> **WORK TO COMPLETE**:
Using the records below, quote only the span that opens with the line containing "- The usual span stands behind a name" and closes with the line containing "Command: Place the", exactly and inclusively.

# start of PROVIDED DATA

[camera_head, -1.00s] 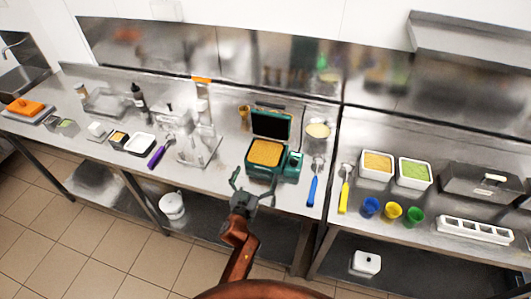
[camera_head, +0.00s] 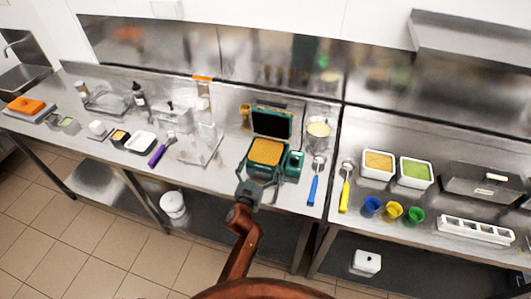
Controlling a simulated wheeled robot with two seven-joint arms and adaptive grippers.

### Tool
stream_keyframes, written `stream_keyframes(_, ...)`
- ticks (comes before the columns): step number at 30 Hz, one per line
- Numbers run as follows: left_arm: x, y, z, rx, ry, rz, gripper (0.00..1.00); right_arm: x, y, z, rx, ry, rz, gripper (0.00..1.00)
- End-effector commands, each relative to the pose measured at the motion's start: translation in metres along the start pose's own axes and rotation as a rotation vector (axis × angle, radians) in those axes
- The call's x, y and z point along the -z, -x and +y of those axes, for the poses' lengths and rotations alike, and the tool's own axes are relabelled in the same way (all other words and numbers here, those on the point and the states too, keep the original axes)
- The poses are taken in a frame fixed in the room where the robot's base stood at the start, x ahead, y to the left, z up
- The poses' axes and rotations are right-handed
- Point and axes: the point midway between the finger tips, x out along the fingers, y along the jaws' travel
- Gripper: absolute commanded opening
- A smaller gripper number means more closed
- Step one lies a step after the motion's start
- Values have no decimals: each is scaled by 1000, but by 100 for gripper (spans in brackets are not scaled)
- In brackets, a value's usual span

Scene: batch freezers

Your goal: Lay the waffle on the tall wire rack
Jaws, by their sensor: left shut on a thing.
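The waffle (camera_head: 266,151) is golden and square and lies on the lower plate of the open green waffle iron (camera_head: 272,128). My left gripper (camera_head: 254,174) reaches over the counter's front edge to the near side of the iron. Its fingers are at the waffle's front edge and are shut on it. The tall wire rack may be the pale, see-through stand (camera_head: 205,145) left of the iron; its detail is too faint to be sure. My right gripper is out of the picture.
A blue-handled scoop (camera_head: 313,184) and a yellow-handled scoop (camera_head: 345,190) lie to the right. A purple-handled tool (camera_head: 158,154) lies to the left. A bowl (camera_head: 318,130) stands behind the iron's right side. Bare counter shows left of the gripper.

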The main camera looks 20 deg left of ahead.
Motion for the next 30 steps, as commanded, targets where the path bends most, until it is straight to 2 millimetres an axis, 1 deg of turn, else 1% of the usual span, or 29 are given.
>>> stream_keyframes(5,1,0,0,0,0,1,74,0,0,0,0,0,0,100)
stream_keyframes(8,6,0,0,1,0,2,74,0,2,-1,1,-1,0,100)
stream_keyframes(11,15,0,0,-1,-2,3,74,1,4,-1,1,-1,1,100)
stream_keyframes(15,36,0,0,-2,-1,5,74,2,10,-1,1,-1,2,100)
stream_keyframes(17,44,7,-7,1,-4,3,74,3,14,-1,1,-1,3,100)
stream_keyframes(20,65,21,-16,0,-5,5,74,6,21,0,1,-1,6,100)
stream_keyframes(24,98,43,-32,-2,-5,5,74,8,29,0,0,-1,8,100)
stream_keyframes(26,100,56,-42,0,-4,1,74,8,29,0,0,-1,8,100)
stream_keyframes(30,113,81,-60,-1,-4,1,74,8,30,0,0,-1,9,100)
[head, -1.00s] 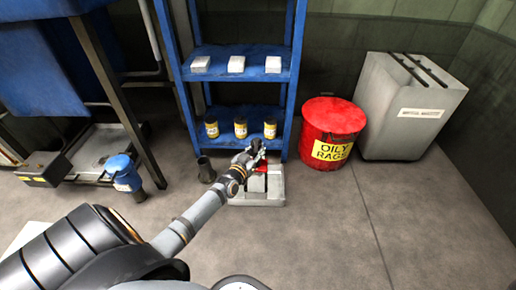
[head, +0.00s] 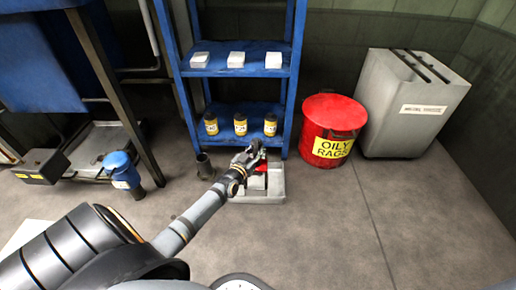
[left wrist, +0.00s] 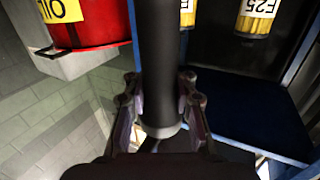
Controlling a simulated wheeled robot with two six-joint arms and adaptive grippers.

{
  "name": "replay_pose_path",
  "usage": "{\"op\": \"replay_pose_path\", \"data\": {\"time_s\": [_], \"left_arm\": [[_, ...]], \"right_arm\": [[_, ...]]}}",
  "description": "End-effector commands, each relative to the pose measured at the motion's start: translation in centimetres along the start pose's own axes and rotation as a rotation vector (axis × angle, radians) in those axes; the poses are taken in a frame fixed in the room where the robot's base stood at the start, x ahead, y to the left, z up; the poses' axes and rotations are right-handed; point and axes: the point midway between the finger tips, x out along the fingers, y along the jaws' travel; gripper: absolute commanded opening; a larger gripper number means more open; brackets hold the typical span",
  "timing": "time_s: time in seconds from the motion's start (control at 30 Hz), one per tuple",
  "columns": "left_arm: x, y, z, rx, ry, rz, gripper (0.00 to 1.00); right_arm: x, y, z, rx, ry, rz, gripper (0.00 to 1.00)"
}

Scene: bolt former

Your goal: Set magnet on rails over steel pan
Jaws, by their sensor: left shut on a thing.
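My left gripper (head: 252,157) reaches down from the left to a pale grey tray on the floor before the blue shelf. In the left wrist view the gripper (left wrist: 160,120) is shut on a dark cylindrical thing (left wrist: 158,60) that runs up out of the picture. I cannot tell whether it is the magnet. A shallow grey metal pan (head: 98,143) lies low under the blue machine at the left; its rails are not clear. A dark box with a yellow label (head: 43,167) stands at the pan's left. My right gripper is not in view.
The grey tray (head: 274,190) has a red part in it. A blue shelf (head: 240,106) holds white boxes and yellow-labelled jars. A red oily-rags bin (head: 318,115) and a grey container (head: 400,125) stand right. A blue-topped vessel (head: 120,168) stands left. Open floor lies in front.

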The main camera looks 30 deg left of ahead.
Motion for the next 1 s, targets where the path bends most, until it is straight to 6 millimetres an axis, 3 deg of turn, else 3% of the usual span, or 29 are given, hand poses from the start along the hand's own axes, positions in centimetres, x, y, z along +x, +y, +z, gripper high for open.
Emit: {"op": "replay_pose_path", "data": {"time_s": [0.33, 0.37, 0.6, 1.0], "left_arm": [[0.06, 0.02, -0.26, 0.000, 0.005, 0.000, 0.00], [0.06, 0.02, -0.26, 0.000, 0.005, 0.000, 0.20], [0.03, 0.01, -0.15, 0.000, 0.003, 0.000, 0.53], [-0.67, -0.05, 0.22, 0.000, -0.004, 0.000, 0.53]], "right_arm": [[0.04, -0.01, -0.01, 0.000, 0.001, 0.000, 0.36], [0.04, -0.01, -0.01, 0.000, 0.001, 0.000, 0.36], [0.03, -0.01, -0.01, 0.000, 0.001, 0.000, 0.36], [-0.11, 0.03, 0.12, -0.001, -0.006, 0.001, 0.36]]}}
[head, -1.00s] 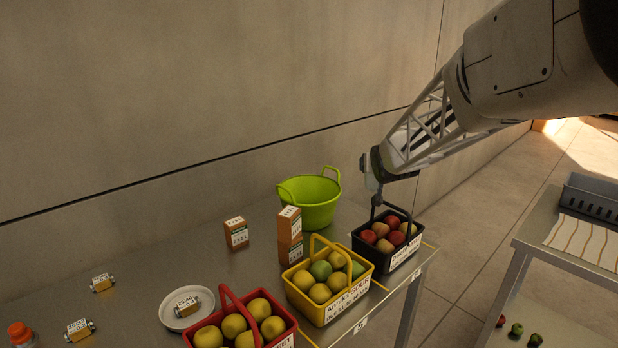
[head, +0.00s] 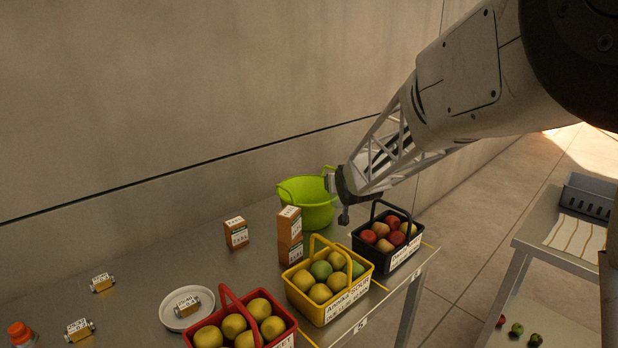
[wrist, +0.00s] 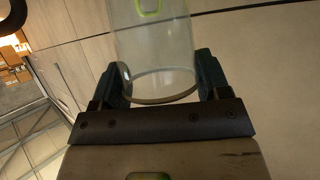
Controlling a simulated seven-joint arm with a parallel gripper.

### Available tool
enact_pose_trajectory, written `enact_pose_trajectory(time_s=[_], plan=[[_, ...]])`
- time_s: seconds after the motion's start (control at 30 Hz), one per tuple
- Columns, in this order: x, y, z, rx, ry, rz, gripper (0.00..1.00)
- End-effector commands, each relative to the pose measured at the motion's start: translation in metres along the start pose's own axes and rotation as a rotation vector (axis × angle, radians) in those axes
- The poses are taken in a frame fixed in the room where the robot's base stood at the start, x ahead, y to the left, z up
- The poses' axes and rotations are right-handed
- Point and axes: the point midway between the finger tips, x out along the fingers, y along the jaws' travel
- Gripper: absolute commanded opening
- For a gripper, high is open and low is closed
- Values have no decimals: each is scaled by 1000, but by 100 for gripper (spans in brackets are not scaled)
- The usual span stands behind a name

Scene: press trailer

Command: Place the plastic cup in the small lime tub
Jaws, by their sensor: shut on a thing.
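The lime tub (head: 300,208), with two raised handles, stands near the back of the metal table by the wall. My gripper (head: 344,214) is at the tub's right side in the head view and hides part of its rim. In the wrist view my gripper (wrist: 163,76) is shut on the clear plastic cup (wrist: 152,52), one finger on each side near its rounded end. A lime-green loop shows at or through the cup; I cannot tell whether it is a tub handle. The cup cannot be made out in the head view.
A black basket of apples (head: 378,258) stands just right of and below my gripper. A yellow basket (head: 328,310) and a red basket (head: 290,328) of fruit line the front edge. A white plate (head: 172,318) lies left.

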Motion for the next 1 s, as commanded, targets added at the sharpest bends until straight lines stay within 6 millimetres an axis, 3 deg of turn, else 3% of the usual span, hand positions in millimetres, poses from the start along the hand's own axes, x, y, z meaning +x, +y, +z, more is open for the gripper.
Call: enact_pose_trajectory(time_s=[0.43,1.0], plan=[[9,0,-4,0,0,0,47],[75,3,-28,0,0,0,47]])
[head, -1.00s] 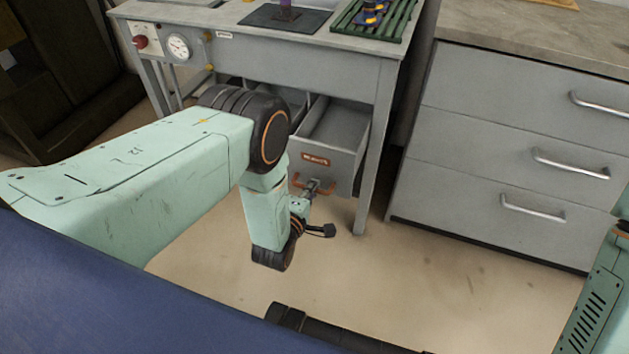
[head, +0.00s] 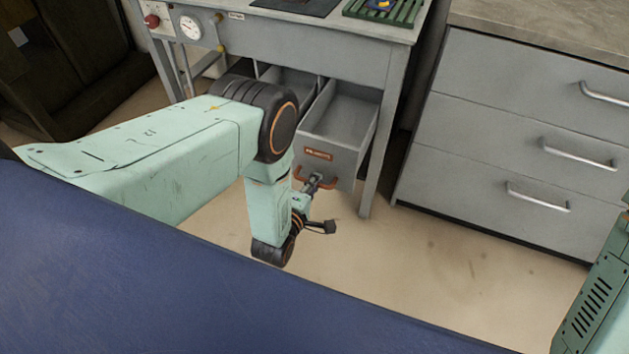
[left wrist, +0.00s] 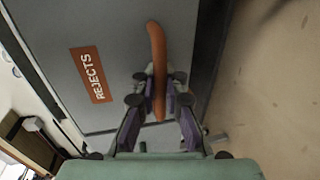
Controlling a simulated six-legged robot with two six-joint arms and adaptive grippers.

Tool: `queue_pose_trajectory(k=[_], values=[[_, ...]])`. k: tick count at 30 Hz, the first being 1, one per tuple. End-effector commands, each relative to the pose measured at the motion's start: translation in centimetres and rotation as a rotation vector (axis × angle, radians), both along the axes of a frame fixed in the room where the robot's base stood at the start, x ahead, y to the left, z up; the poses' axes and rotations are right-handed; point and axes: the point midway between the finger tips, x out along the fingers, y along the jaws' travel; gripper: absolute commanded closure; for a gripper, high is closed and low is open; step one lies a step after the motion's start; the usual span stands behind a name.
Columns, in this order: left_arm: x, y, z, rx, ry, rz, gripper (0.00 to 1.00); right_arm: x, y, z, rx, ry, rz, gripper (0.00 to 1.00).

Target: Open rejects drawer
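The rejects drawer (head: 338,156) is a grey drawer under the workbench, pulled well out, with its empty-looking inside showing. Its front bears an orange REJECTS label (left wrist: 91,75), read clearly in the left wrist view. An orange-brown bar handle (left wrist: 157,60) is on the drawer front. My left gripper (head: 312,183) is at the handle; in the left wrist view its fingers (left wrist: 160,88) are closed around the bar from both sides. My right gripper is out of view; only part of my right arm shows at the right edge.
The grey workbench (head: 300,32) carries a dark mat and a green rack (head: 385,12). A second drawer compartment (head: 288,82) is left of the rejects drawer. A grey cabinet (head: 520,120) with metal handles stands right. The floor (head: 400,265) in front is clear.

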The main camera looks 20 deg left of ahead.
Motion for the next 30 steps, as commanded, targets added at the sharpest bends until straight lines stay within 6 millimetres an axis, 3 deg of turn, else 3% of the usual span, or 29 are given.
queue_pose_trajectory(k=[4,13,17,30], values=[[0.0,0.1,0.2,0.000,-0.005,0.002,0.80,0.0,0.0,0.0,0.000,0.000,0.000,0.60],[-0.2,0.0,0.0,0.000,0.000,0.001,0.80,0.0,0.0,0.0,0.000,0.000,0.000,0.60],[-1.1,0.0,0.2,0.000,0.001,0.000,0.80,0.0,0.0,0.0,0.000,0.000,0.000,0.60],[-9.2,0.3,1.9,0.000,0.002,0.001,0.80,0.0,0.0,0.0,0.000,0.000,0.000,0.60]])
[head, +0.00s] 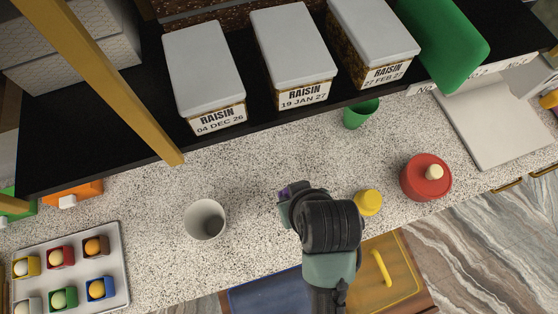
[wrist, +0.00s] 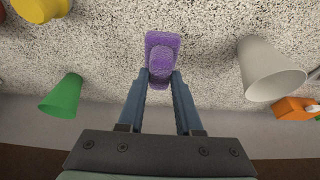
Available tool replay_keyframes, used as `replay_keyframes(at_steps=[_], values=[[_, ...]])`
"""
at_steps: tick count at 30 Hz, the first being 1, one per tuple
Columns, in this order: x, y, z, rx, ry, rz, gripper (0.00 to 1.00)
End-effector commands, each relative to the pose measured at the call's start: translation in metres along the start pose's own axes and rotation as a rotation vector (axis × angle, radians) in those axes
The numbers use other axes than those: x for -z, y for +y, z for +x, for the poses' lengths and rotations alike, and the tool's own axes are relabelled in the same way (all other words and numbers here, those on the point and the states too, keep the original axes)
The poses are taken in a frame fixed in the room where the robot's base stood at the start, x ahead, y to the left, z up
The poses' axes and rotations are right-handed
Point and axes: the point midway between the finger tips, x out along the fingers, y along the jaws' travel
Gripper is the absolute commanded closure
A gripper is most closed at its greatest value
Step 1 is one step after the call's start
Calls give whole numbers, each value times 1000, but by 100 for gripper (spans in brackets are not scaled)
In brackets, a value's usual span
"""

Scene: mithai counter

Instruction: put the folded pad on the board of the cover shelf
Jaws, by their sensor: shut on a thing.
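The folded pad (wrist: 163,45) is purple and soft-looking. My gripper (wrist: 161,78) is shut on it, with the two blue fingers on either side of its near part and the rest reaching past the tips. In the head view only a small purple edge of the pad (head: 284,191) shows beside my wrist, which hides the fingers. The pad is over the speckled counter; its height cannot be told. A black shelf board (head: 105,140) runs along the back, carrying three raisin boxes (head: 292,60) and a green rounded slab (head: 443,45). I cannot tell whether this is the cover shelf.
A white cup (head: 205,220) stands left of my gripper, a green cup (head: 360,113) behind it. A yellow lidded item (head: 368,202) and red pot (head: 426,177) are to the right. A sweets tray (head: 118,260) is at left. A yellow post (head: 105,80) rises before the shelf.

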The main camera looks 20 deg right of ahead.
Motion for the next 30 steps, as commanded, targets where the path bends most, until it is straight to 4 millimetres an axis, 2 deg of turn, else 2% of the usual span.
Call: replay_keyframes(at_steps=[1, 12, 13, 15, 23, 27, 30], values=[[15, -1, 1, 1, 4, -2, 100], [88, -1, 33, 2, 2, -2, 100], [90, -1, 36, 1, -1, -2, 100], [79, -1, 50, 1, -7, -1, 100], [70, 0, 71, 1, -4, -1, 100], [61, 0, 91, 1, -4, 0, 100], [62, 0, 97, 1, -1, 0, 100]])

# end of PROVIDED DATA

> **EXPECTED ANSWER**:
- The usual span stands behind a name

Scene: press trailer

Command: Place the plastic cup in the small lime tub

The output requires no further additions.